DO THIS -
Using the data that follows, return exactly the lines from the one that contains "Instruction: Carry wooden" through the one that contains "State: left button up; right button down", ends included.

(Manipulation episode records)
*-*-*
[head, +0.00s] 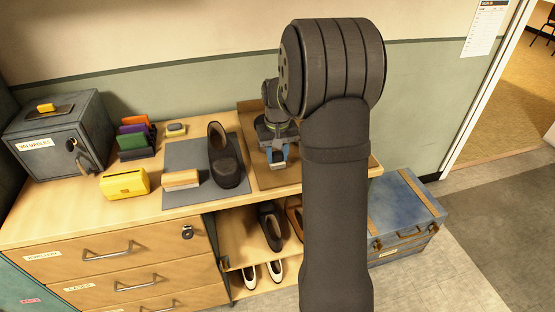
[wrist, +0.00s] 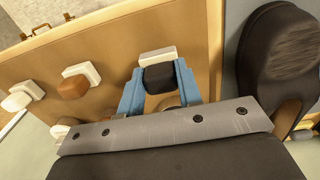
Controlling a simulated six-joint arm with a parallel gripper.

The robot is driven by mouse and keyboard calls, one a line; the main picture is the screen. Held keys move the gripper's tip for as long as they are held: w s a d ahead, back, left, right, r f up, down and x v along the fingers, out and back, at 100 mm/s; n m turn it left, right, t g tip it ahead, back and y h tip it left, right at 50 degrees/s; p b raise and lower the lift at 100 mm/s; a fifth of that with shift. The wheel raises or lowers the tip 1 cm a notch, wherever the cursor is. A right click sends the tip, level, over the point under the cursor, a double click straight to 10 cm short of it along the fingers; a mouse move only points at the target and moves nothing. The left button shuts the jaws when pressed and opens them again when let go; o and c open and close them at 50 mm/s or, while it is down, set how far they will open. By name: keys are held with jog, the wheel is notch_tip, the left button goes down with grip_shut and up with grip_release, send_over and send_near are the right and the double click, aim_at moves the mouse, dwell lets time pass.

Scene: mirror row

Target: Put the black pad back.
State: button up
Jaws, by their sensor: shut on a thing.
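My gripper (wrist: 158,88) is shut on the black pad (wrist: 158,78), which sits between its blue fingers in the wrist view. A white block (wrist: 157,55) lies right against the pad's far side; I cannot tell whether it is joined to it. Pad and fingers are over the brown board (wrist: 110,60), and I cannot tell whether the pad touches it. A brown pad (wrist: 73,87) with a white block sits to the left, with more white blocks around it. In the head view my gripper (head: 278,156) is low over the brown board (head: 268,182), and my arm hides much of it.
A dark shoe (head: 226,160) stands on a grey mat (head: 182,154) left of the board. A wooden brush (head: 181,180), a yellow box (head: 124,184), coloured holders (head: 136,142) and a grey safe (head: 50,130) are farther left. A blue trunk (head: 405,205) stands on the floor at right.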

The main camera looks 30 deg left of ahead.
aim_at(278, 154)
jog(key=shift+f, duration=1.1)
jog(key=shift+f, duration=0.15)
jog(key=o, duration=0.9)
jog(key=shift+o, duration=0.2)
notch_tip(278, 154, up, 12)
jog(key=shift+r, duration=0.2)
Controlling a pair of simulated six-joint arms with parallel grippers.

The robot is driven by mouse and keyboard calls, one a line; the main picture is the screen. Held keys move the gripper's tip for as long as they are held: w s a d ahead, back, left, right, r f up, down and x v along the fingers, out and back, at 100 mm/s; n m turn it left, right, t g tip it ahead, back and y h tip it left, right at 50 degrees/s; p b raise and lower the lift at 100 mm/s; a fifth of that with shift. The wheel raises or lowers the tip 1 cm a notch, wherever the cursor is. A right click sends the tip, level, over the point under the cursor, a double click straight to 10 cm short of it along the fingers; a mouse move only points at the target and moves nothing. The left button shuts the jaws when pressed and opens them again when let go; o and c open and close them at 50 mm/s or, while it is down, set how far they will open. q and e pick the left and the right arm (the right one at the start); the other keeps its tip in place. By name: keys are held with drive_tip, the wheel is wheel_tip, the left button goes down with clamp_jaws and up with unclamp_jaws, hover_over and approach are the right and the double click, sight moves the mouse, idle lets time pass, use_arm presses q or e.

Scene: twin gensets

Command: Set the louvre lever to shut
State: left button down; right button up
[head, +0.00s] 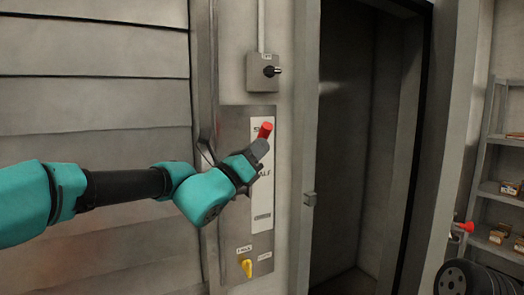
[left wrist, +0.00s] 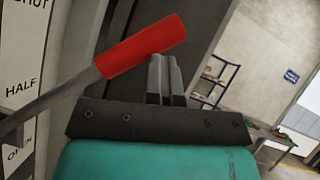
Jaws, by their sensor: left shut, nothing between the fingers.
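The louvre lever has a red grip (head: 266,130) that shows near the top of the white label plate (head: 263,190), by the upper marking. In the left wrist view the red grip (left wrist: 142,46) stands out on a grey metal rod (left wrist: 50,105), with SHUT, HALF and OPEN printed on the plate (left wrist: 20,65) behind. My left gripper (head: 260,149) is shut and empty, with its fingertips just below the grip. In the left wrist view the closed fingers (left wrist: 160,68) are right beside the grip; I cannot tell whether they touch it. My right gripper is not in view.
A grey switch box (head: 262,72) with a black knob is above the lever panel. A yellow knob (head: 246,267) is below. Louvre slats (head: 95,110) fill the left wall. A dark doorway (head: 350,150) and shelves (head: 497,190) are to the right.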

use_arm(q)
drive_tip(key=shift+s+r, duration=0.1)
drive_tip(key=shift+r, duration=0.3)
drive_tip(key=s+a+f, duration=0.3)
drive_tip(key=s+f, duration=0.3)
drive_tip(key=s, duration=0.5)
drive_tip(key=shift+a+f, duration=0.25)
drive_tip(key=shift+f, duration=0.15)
*-*-*
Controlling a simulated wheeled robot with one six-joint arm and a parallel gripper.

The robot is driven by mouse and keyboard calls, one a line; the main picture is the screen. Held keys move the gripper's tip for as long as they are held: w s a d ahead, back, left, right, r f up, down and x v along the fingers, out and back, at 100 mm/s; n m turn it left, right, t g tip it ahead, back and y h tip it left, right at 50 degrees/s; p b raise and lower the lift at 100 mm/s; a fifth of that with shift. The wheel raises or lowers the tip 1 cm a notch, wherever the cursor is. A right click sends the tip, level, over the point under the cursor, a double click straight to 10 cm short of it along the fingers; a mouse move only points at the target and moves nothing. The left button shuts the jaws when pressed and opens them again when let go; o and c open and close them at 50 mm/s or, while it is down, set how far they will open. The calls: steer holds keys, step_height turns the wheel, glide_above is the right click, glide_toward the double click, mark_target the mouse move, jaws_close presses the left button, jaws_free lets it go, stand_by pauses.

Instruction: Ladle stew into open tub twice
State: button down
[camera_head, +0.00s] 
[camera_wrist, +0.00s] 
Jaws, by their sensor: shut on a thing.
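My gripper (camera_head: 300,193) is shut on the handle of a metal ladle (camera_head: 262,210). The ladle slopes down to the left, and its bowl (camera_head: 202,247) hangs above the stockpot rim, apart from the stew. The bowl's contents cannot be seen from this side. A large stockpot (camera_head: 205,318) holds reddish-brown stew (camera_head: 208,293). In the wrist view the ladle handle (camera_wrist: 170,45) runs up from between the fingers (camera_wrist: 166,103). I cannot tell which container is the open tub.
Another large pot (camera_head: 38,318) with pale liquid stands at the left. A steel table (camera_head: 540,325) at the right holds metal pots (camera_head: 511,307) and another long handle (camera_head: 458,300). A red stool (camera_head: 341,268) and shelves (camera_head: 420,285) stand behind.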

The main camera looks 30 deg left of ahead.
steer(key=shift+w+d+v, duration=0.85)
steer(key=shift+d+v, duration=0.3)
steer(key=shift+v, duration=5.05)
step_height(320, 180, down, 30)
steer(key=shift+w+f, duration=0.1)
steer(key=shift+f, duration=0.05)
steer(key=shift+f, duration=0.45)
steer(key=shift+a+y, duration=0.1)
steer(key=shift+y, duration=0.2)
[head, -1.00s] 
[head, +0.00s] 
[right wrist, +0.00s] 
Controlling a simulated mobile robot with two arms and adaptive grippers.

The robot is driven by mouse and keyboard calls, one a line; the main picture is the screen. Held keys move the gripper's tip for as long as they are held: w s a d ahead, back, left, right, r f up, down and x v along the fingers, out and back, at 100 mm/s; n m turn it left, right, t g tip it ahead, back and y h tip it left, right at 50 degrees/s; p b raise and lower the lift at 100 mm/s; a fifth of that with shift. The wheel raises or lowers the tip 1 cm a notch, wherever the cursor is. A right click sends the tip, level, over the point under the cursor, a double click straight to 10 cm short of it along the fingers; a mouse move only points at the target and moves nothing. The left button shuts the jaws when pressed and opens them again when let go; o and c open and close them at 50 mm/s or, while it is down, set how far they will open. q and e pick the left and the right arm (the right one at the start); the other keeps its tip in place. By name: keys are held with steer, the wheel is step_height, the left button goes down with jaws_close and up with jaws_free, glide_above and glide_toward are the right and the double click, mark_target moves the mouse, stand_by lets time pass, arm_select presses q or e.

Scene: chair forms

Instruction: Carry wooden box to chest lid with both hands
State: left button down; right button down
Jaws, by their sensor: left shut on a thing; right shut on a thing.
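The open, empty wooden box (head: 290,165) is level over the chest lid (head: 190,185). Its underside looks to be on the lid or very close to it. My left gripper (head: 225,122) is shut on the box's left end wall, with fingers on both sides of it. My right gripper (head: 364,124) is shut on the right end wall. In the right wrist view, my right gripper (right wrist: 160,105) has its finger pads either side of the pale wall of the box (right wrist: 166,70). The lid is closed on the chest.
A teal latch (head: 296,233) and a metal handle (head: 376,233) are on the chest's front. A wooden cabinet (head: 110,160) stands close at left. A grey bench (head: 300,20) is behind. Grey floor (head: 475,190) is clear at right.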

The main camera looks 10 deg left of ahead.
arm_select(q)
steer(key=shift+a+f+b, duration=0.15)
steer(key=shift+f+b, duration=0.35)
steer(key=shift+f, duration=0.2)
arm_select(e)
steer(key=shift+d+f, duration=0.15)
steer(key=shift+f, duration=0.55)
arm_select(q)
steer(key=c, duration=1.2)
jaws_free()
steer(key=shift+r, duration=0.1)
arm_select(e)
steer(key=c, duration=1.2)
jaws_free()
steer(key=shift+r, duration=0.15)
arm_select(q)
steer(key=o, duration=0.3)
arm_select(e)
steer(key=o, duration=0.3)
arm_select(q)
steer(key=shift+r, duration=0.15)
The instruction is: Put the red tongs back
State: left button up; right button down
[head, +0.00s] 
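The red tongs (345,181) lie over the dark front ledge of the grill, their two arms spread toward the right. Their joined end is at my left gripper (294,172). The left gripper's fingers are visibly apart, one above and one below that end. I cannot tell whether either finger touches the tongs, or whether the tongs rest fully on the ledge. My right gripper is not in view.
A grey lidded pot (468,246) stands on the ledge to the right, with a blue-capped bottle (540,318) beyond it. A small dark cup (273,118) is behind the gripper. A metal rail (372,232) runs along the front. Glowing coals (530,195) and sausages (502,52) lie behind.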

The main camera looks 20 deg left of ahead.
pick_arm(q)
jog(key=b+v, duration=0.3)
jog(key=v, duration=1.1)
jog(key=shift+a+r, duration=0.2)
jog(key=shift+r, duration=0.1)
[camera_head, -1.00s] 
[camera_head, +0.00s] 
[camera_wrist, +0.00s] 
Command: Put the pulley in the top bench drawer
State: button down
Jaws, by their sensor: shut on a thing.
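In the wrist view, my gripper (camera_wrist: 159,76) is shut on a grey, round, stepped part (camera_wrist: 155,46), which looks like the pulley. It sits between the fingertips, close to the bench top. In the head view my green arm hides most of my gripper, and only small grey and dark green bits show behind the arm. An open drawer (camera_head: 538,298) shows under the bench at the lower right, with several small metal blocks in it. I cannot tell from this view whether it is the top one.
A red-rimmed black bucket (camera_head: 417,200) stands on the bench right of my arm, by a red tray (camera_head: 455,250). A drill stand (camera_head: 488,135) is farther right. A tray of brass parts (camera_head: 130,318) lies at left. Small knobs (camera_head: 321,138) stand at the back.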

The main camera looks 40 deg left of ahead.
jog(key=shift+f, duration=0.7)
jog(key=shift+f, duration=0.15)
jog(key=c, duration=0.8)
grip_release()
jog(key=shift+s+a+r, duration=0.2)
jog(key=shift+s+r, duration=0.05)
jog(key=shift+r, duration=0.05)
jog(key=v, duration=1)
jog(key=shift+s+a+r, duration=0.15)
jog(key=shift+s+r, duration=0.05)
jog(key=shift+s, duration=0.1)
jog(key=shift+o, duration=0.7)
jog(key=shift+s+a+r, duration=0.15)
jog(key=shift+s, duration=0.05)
*-*-*
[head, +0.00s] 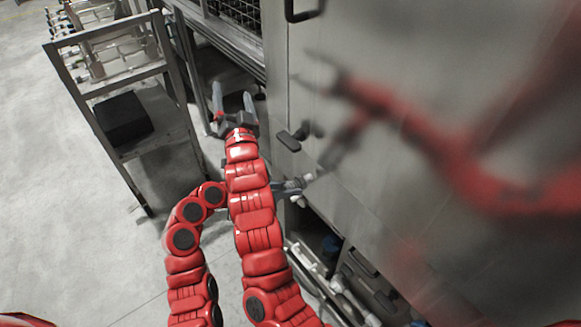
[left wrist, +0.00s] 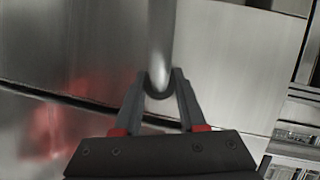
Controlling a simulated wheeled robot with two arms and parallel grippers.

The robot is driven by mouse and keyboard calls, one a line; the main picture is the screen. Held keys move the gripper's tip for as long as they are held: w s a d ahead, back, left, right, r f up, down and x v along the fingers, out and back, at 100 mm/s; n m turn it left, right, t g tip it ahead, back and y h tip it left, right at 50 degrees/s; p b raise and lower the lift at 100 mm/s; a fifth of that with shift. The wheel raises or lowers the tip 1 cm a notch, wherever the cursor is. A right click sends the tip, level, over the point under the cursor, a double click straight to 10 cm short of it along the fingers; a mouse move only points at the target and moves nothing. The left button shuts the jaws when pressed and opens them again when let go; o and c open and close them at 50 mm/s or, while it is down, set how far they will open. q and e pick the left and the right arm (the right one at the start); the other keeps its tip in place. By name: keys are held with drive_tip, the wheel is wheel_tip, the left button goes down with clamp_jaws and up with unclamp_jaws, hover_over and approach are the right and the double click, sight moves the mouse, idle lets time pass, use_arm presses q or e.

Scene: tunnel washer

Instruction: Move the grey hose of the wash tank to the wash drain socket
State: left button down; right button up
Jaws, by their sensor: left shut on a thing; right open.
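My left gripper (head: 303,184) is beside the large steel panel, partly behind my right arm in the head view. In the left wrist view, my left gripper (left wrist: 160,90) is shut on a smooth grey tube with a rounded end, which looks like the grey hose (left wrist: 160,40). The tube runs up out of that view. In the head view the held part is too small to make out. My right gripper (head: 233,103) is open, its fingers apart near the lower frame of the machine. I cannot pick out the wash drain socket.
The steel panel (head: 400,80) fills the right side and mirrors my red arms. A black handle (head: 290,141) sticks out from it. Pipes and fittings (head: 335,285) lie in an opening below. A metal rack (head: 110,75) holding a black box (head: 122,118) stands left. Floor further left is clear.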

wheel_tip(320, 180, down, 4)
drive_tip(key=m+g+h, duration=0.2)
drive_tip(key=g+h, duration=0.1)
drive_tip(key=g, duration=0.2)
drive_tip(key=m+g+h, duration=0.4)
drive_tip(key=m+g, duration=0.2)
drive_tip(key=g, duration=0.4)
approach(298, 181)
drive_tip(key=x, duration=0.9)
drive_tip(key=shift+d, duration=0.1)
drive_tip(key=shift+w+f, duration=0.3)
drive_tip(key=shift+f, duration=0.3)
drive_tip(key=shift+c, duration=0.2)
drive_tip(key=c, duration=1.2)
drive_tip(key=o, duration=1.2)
*-*-*
EXERCISE RESULT -
Instruction: Carry wooden box to chest lid with both hands
State: left button down; right button down
Jaws, by their sensor: left shut on a thing; right shut on a thing.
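The open, empty wooden box (head: 290,165) is level over the chest lid (head: 190,185). Its underside looks to be on the lid or very close to it. My left gripper (head: 225,122) is shut on the box's left end wall, with fingers on both sides of it. My right gripper (head: 364,124) is shut on the right end wall. In the right wrist view, my right gripper (right wrist: 160,105) has its finger pads either side of the pale wall of the box (right wrist: 166,70). The lid is closed on the chest.
A teal latch (head: 296,233) and a metal handle (head: 376,233) are on the chest's front. A wooden cabinet (head: 110,160) stands close at left. A grey bench (head: 300,20) is behind. Grey floor (head: 475,190) is clear at right.

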The main camera looks 10 deg left of ahead.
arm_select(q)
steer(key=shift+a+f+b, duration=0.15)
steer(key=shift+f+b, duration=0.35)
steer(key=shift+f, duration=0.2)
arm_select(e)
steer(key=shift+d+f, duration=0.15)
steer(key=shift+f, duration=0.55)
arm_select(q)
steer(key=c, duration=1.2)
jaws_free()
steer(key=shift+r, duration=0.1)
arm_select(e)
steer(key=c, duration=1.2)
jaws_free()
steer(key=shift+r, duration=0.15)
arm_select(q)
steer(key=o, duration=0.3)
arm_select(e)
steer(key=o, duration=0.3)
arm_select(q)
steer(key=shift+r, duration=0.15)
The instruction is: Put the red tongs back
State: left button up; right button down

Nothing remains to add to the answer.